» STATED GOAL: Copy out each line that mentions the word "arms".

_ _ _

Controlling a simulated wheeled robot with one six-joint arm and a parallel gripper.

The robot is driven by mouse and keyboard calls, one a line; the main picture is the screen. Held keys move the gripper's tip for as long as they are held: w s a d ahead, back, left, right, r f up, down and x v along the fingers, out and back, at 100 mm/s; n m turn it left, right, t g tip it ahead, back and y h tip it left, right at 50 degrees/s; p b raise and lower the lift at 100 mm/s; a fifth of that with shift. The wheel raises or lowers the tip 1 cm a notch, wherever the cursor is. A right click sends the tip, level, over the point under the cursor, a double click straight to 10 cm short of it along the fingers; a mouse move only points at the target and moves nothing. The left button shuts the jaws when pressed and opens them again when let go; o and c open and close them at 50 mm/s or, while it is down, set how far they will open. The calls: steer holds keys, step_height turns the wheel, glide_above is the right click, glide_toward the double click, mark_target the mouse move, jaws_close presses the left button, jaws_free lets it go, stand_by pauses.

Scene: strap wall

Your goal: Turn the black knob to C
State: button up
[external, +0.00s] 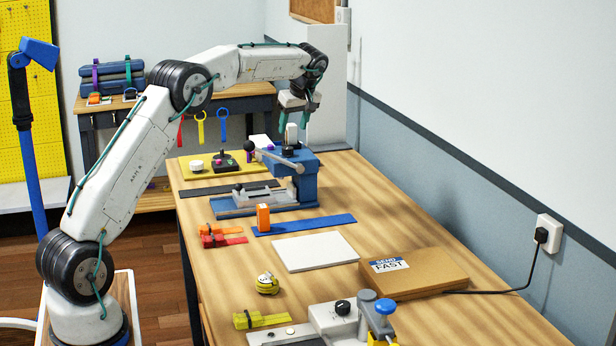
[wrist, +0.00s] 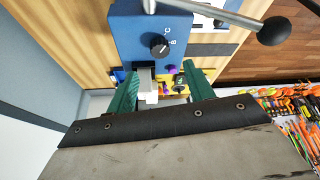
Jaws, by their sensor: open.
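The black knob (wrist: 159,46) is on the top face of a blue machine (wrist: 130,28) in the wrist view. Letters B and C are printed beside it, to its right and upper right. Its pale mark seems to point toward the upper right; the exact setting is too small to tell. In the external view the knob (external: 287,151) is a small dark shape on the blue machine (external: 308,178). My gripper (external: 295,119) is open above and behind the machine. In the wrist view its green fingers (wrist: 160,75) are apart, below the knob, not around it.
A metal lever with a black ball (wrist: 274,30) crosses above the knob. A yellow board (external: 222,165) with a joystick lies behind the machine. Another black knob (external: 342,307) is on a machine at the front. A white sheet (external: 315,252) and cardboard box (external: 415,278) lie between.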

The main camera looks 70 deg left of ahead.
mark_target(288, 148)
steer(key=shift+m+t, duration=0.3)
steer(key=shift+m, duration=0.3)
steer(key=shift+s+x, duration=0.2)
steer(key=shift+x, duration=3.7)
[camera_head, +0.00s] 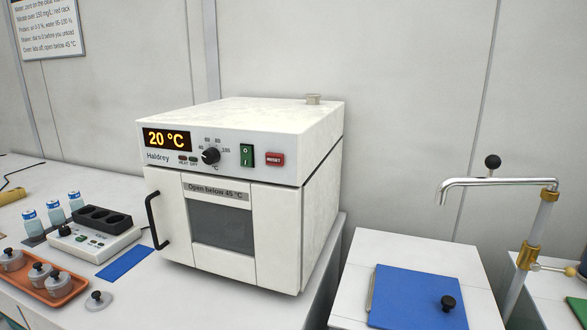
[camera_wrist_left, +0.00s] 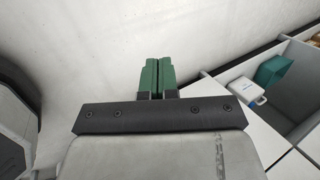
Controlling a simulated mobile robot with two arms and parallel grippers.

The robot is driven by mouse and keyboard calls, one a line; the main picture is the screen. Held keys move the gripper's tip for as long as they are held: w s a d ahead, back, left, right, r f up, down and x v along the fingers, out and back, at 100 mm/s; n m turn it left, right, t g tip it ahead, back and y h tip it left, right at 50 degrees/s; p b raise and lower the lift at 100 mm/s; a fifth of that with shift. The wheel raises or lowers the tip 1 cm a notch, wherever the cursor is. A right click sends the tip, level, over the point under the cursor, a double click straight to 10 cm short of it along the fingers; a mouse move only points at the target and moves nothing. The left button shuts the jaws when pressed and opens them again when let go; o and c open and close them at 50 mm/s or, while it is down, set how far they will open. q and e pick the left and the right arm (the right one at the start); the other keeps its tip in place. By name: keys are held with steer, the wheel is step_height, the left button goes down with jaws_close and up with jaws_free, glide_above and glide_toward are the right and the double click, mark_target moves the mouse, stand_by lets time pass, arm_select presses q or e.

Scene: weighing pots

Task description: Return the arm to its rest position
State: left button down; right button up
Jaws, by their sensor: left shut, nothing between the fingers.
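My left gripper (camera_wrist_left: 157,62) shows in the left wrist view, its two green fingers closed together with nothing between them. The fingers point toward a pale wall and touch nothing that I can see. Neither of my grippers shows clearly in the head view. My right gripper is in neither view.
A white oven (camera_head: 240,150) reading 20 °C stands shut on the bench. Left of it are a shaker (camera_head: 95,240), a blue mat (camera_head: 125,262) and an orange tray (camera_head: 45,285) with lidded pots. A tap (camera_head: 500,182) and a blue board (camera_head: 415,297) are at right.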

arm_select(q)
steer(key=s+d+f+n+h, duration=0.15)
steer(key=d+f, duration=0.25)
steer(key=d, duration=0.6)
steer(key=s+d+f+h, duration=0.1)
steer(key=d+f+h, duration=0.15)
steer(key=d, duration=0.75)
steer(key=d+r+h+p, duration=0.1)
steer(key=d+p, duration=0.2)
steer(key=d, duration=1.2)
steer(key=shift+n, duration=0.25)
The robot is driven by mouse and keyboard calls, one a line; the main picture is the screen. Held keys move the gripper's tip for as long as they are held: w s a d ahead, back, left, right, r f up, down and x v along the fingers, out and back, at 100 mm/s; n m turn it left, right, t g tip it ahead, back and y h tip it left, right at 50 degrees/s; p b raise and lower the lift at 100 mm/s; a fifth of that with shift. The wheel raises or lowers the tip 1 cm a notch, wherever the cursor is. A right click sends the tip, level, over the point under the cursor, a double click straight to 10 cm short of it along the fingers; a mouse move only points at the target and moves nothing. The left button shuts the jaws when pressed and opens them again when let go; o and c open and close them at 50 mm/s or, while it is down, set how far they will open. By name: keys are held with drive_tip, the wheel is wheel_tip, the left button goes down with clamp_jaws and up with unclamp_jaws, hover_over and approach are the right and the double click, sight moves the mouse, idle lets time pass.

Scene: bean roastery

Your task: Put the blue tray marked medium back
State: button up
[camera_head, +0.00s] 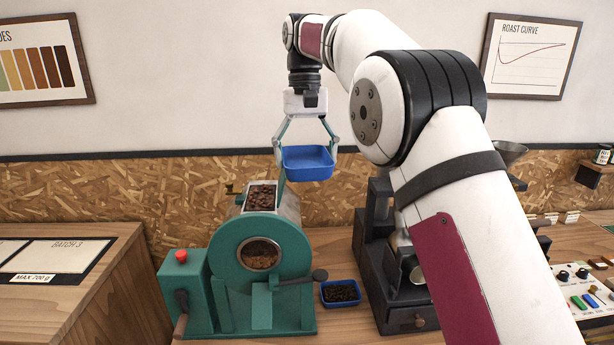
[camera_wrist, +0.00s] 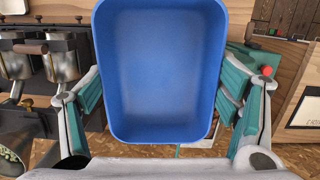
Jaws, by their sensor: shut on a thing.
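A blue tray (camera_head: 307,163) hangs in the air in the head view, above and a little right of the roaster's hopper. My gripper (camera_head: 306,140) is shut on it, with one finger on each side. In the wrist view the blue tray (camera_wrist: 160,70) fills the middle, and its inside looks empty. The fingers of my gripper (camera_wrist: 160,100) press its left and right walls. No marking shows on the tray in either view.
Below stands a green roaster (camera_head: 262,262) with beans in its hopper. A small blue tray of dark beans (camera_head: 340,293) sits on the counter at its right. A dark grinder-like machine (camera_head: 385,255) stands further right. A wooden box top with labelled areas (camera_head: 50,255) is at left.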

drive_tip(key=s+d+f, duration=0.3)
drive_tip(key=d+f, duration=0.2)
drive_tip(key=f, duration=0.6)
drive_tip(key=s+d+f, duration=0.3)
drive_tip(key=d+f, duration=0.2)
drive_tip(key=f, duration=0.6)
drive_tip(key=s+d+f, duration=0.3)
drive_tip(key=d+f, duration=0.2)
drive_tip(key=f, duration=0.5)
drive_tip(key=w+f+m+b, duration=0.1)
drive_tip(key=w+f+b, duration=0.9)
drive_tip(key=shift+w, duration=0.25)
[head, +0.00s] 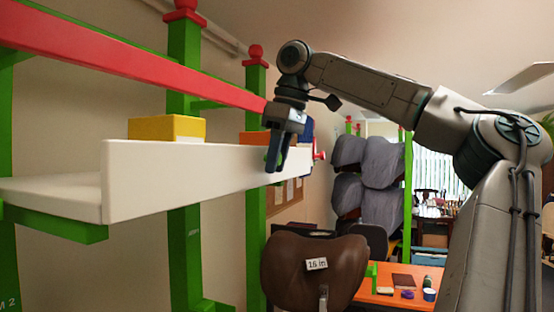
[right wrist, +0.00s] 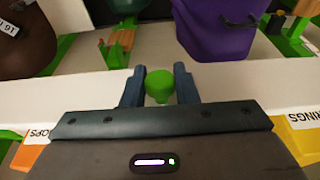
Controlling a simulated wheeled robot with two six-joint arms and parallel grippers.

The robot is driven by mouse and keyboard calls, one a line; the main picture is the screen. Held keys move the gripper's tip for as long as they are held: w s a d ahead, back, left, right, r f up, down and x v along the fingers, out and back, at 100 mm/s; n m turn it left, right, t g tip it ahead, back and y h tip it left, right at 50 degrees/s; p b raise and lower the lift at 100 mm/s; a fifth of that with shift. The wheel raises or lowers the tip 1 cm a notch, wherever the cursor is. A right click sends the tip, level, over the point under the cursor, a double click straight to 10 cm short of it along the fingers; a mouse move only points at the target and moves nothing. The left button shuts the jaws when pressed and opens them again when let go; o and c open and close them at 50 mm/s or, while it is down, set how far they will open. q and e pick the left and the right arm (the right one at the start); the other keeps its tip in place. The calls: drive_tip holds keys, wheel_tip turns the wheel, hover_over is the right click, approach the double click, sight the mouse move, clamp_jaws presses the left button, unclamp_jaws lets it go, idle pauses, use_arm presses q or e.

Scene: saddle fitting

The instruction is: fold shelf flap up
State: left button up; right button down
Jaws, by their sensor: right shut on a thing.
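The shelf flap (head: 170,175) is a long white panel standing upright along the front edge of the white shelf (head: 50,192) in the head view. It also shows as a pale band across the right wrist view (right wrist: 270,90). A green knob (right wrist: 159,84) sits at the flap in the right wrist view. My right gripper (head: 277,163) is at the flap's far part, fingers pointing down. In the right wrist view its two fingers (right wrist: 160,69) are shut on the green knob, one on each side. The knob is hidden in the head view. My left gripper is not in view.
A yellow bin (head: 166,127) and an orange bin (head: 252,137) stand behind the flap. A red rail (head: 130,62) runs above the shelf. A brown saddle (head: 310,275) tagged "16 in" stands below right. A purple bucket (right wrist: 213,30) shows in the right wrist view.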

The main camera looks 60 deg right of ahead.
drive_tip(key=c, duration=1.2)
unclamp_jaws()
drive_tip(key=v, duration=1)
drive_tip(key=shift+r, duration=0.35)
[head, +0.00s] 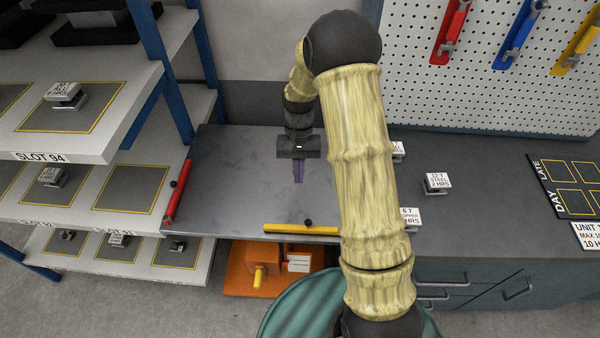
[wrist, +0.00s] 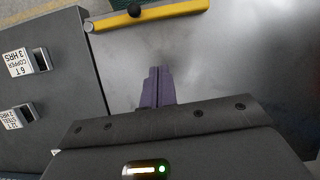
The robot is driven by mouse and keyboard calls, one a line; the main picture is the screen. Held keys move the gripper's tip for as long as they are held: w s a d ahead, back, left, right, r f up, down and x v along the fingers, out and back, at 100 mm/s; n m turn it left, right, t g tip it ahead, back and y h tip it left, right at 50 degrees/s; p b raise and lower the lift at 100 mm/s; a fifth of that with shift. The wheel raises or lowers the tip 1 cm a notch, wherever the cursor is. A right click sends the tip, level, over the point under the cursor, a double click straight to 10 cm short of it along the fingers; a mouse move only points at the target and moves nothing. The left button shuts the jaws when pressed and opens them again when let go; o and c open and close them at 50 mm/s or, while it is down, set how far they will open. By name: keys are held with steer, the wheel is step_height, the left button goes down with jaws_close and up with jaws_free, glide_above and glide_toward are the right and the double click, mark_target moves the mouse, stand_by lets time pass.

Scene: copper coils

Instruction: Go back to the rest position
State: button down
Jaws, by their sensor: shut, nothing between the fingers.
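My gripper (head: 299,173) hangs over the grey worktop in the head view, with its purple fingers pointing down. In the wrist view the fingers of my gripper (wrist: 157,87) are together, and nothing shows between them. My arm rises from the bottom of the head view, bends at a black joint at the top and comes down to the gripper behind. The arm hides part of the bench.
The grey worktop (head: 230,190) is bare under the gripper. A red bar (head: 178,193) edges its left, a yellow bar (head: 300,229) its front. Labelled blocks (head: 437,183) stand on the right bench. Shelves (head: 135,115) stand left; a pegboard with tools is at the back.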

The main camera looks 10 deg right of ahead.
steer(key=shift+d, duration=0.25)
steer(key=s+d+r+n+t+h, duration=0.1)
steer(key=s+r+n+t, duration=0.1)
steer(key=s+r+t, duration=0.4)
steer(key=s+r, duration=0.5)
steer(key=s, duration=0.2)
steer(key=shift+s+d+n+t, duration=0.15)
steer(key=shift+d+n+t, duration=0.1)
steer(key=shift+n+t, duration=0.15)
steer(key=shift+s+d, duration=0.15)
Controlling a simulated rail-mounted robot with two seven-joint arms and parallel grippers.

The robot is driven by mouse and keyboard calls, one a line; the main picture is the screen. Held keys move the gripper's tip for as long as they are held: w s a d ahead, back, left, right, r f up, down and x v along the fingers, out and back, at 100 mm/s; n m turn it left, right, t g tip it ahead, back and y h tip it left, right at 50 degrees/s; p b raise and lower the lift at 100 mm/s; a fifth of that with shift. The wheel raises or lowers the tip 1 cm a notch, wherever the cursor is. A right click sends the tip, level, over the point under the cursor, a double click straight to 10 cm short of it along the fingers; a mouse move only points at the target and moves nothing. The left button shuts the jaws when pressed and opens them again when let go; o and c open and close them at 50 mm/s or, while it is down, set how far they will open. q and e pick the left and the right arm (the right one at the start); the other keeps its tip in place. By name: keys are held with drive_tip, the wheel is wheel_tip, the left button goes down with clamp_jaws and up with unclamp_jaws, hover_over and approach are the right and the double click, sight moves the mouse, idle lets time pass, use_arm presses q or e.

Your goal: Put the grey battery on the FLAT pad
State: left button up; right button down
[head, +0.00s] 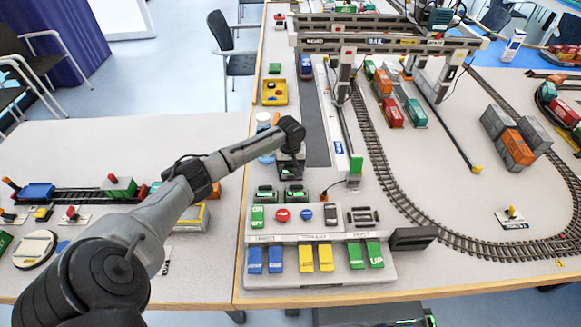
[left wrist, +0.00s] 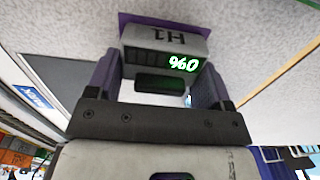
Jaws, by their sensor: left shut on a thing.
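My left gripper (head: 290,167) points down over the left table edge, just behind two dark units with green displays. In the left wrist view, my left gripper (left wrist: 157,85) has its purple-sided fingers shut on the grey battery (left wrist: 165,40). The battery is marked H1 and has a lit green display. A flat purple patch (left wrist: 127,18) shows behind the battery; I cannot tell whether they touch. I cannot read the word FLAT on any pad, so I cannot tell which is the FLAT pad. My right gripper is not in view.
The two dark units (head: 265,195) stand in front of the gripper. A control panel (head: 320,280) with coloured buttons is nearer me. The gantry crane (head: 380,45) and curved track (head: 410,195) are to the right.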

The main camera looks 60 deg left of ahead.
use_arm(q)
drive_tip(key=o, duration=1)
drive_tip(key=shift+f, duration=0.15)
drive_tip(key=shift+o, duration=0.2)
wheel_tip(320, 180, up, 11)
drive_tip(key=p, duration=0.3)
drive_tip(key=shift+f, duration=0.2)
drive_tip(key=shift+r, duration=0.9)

_ _ _

» CORRECT RESULT:
Controlling a simulated mobile robot with two arms and parallel grippers.
Controlling a simulated wheeled robot with two six-joint arms and parallel grippers.
Controlling a simulated rail-mounted robot with two seven-joint arms and parallel grippers.

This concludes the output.